Did you put a tile backsplash in your appliance garage?

janepod
15 years ago

We will have two appliance garages in our kitchen (my husband and I are both OCD-ish about visible clutter.) Should we tile the backsplash inside the garages? We are planning to use the mixed whites brickbond tiles from Trikeenan. My thought was, they'll be hidden from view by the doors, they'll be behind the toaster, mixer, etc., and there will be a lot of outlets back there. What did you do? Thanks!

Comments (13)

  • kateskouros
    15 years ago

    well, to be honest i never thought about this. i didn't in my last house. the tile was extremely pricey and i wouldn't think of putting it somewhere no one would see it.

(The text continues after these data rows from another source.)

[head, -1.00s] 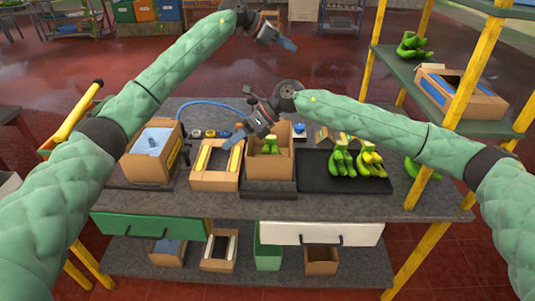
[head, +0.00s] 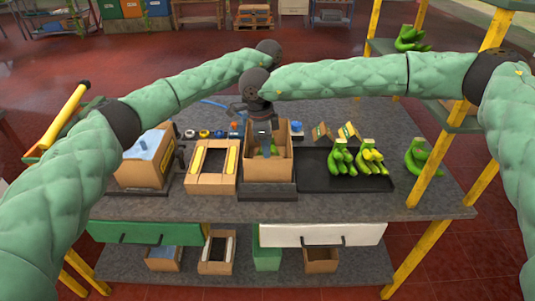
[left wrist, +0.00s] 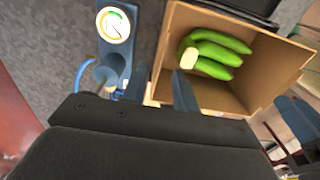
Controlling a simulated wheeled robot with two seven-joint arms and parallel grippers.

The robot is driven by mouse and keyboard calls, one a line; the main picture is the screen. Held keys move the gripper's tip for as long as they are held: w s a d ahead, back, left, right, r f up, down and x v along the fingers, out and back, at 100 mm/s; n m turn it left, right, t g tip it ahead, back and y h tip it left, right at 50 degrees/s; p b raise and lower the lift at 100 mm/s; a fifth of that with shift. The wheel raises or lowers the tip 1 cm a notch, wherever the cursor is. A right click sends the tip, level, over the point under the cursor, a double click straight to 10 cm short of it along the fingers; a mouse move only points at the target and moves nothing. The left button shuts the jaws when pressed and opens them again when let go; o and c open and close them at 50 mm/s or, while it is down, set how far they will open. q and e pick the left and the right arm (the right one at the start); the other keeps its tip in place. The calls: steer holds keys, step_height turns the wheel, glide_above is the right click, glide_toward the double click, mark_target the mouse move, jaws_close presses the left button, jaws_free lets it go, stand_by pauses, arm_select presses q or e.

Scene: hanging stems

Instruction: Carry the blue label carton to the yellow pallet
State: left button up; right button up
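No blue label can be clearly made out on any carton now. My left gripper is hidden in the head view.
A carton with blue film (head: 148,168) and a tan tray with yellow strips (head: 214,180) stand left. A black tray (head: 320,180) holds bananas at right. Yellow shelf posts (head: 440,150) rise at the right. Open floor lies behind the table.

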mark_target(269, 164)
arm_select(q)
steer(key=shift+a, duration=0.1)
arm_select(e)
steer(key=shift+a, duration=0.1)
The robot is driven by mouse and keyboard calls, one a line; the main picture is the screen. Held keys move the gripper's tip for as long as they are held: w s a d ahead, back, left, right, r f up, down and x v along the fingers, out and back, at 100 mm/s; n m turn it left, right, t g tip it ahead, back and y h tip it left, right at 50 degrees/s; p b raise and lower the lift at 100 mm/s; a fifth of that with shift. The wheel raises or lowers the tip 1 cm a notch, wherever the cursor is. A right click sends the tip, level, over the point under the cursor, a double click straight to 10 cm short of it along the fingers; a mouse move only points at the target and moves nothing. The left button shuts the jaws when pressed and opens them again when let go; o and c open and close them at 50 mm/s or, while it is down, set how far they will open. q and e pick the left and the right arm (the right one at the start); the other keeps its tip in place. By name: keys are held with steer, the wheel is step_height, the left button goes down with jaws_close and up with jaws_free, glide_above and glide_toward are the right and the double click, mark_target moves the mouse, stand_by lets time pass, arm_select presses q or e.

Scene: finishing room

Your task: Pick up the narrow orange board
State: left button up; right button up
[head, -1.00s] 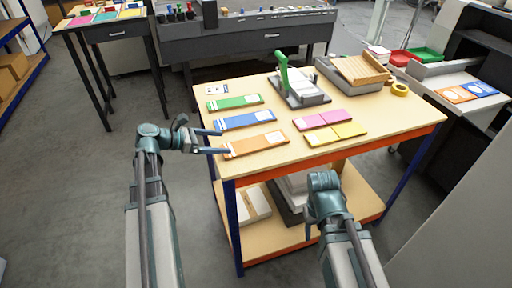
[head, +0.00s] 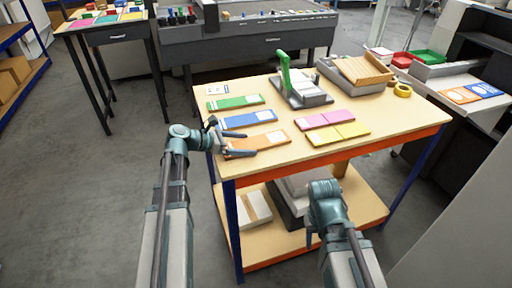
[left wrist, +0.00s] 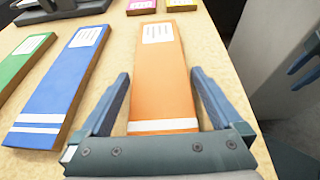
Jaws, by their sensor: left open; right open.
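The narrow orange board (head: 266,142) lies flat at the near left of the table, with a white label and a white stripe near one end. In the left wrist view the orange board (left wrist: 165,85) runs away from me between the fingers. My left gripper (head: 237,145) is open at the board's left end, one finger on each side. In the left wrist view the left gripper's fingers (left wrist: 160,103) stand apart from the board's edges. My right gripper (head: 312,238) is low, in front of the table's near edge, away from the board; its fingers are mostly hidden.
A blue board (head: 247,120) and a green board (head: 235,102) lie beyond the orange one. Pink (head: 325,119) and yellow (head: 339,133) boards lie to the right. A green-handled press (head: 302,92) and a wooden tray (head: 358,70) stand farther back.

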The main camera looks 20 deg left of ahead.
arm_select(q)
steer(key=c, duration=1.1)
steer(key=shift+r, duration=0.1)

    the inside of the appliance garages were painted the wall color. GL!

  • bill_vincent
    15 years ago

    I don't know about appliance garages, but I HAVE gone inside built in breadboxes. If you look in the corner, you'll see what I mean:

  • oldjgw
    15 years ago

    No, I put appliances in my appliance garage and tile in a cardboard box.

    I'm sorry I couldn't resist.

    I'd guess the answer is actually no. We didn't tile behind the microwave shelf just put a couple of coats of finish paint on the wall. It's completely hidden back there. If I can't see it I'm not paying for it.

  • sue_ct
    15 years ago

    To me it would be one of those nice touches that would surprise me but leave me with an impression of a very nicely detailed job. Like buying a handpainted box and opening it up to find some painted detail inside, and the bottom of the box finished as nicely as the top. An easy place to cut out without sacrificing much, but a nice detail if it isn't expensive or price is no object. But then again, I also like my cabinets and drawers to look nice inside as well as the outside.

    JMHO

    Sue

  • ci_lantro
    15 years ago

    I would tile the splash & then install the appliance garage. That way, if you decide to reclaim your counterspace, you can remove the appliance garage & not have an ugly gap in the splash.

  • ljsandler
    15 years ago

    Ditto ci lantro.

  • rmlanza
    15 years ago

    But wouldn't the tile make the appliance garage stick out beyond the cabinet a little bit? Or would you install the garage first and then tile up to the sides on the outside and then inside??? But then if you removed it you'd have gaps in the tile. I guess you just trim down the sides of the garage to make it sit flush with the upper cabinet? I dunno but I didn't tile inside mine, just painted the wall color back there. We don't leave it open for any length of time and the only appliances we have in it are the Food Saver and the electric can opener. I guess if I had a coffee pot or toaster in it it would probably stay open for longer periods of time.

  • susan205
    15 years ago

    The back of my appliance garage is actually finished cabinetry. It looks nice when open, even though it is typcially only open in the morning.

  • growlery
    15 years ago

    I'm with ci lantro, lsandler and the expert bill vincent. Finish it.

    A) The price is small. Less than 2 sq ft of tile? I do believe "take care of the pence and the pounds will take care of themselves" but in my kitchen, I'd look on this as a foolish economy.

    B) Think 5-10 years down the road if/when styles change, or the door breaks or you make a layout change or something -- there's that big gap and no matching tile.

    My parents had a similar situation in their bathroom, and were very glad their tile guy 35 years ago tiled something invisible, or they would have had to retile the whole thing! Bless him, wherever he is!

  • lowspark
    15 years ago

    Same as Susan205, the back of my garage is actually wood cabinetry. However, if it weren't, I'd have had the backsplash completed behind it. Bill's photo says it all.

  • sue_ct
    15 years ago

    According to my kitchen installer the proper installation method of a garage is bottom cabinet, then garage and then top cabinet to make sure it sits on the garage with no space in between, where as you install the top ones first when there is no garage. I can't remember where in there the countertop gets installed. But it is so everyting fits tightly. So, since it gets installed with the cabinets, you really wouldn't do the backsplash first. Some have cabinet backs and some do not.

    Sue

  • laurmela
    15 years ago

    Our garage was the last thing installed. That way there are no funny cuts in the tile. I have 2 plugs in there as well and it is nice to have it finished.

    L

  • sue_ct
    15 years ago

    That is good to know, that means I could have one installed later if I want to. My installer didn't give me that impression at all.